**Task directions:**
Gather all lines containing the string "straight" and copy them out.

Entries from a robot dataset
- - -

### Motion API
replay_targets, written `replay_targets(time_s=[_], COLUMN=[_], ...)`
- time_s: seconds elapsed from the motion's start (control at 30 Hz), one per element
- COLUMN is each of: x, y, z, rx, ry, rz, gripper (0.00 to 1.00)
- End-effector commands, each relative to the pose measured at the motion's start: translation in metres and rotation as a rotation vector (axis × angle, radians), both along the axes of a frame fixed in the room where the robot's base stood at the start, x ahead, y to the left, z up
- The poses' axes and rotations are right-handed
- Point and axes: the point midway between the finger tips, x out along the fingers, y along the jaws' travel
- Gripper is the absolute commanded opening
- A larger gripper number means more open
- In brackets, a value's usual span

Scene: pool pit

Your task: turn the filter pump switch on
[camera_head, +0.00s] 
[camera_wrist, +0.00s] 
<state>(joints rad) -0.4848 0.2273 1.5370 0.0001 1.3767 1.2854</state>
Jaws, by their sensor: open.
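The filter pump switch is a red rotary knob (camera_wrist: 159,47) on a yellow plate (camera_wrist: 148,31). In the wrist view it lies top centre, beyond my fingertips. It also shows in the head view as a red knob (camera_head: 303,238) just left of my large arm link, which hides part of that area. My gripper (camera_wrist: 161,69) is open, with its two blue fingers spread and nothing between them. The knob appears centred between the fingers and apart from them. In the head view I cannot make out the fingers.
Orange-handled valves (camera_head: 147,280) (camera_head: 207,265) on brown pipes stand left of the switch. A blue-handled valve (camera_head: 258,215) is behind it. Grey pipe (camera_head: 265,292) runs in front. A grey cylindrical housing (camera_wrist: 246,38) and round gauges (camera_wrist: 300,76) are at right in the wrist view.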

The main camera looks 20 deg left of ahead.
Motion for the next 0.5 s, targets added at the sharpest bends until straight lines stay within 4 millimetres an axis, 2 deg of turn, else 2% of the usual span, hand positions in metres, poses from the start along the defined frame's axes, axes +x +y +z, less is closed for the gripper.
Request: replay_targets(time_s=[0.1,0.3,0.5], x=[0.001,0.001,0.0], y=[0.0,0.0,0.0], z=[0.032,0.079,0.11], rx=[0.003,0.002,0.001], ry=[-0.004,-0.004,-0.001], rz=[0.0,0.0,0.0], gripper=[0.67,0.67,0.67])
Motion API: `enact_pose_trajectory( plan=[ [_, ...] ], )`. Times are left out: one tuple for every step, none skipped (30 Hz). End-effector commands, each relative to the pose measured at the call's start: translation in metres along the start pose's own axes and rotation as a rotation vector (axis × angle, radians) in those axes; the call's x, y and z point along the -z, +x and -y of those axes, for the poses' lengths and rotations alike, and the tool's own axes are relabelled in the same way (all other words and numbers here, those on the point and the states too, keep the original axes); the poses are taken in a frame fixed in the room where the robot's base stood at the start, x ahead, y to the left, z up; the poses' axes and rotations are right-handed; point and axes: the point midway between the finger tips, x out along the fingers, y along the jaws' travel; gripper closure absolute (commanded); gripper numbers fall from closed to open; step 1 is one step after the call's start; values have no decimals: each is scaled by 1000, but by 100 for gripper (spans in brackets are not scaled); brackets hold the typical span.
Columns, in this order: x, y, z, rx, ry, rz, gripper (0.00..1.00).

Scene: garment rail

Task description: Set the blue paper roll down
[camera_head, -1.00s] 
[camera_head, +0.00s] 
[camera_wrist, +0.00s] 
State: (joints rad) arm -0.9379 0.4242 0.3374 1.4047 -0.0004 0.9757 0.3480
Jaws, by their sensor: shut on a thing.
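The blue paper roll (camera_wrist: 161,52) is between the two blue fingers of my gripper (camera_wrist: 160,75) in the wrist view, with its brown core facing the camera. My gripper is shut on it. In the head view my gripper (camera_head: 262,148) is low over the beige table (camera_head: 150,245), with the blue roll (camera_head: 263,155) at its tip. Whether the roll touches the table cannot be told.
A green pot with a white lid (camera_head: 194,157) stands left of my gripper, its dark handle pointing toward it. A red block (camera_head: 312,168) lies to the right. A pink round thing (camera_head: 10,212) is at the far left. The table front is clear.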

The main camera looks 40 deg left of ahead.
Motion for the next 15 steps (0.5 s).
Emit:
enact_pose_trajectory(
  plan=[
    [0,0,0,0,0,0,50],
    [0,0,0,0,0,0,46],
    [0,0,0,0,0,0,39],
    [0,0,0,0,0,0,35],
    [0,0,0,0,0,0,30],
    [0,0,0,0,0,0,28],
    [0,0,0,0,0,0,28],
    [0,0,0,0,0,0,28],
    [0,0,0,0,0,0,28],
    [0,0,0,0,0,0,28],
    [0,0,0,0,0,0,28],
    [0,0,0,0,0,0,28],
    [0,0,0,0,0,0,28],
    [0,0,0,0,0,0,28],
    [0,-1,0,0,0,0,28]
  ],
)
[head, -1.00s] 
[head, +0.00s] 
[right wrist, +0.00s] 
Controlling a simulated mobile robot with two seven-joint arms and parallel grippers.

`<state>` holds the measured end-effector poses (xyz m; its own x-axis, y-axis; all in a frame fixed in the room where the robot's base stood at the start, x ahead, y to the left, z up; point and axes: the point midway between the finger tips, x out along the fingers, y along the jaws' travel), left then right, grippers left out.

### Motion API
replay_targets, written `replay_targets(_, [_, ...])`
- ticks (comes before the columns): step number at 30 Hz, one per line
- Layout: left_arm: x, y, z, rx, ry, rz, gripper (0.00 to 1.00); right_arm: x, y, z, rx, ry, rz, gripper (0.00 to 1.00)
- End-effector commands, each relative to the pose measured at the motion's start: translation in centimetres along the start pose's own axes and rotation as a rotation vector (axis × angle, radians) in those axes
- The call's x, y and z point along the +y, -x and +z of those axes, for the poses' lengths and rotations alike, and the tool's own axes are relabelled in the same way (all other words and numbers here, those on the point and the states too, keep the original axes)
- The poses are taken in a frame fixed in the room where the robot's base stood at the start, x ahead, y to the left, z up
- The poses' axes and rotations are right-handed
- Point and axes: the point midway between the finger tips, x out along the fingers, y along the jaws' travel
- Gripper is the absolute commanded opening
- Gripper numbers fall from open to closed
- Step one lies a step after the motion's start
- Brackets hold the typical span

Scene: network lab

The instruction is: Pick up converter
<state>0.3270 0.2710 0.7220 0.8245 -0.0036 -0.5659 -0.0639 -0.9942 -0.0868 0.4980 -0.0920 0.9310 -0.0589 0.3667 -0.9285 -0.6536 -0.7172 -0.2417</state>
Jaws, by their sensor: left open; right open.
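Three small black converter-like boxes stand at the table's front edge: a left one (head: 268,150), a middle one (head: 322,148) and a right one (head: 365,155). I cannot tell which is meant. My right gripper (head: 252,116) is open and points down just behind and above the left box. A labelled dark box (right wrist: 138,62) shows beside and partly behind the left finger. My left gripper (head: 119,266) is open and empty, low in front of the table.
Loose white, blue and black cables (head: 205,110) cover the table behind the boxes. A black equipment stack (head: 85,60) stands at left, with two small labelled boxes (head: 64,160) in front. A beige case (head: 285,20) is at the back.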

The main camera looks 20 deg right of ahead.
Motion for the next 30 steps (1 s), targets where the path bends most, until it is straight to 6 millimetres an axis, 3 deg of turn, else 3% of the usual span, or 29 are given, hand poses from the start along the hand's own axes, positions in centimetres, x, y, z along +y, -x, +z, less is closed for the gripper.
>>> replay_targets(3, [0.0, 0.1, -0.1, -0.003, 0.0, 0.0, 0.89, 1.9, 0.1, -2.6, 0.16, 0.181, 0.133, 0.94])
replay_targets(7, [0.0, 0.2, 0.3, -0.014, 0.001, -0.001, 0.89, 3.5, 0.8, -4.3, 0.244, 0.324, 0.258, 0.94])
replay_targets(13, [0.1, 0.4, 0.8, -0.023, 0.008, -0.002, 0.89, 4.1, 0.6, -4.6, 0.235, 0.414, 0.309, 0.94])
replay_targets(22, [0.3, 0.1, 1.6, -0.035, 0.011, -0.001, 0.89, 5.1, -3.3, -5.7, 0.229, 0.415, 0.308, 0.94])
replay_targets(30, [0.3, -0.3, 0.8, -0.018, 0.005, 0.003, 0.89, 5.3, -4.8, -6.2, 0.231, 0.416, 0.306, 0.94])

- - -

**Answer:**
Motion for the next 0.5 s, targets added at the sharpest bends until straight lines stay within 4 millimetres an axis, 2 deg of turn, else 2% of the usual span, hand positions in metres, poses from the start along the defined frame's axes, axes +x +y +z, less is closed for the gripper.
Motion for the next 30 steps (1 s), targets where the path bends most, until it is straight to 6 millimetres an axis, 3 deg of turn, else 3% of the usual span, or 29 are given, hand poses from the start along the hand's own axes, positions in centimetres, x, y, z along +y, -x, +z, less is closed for the gripper.

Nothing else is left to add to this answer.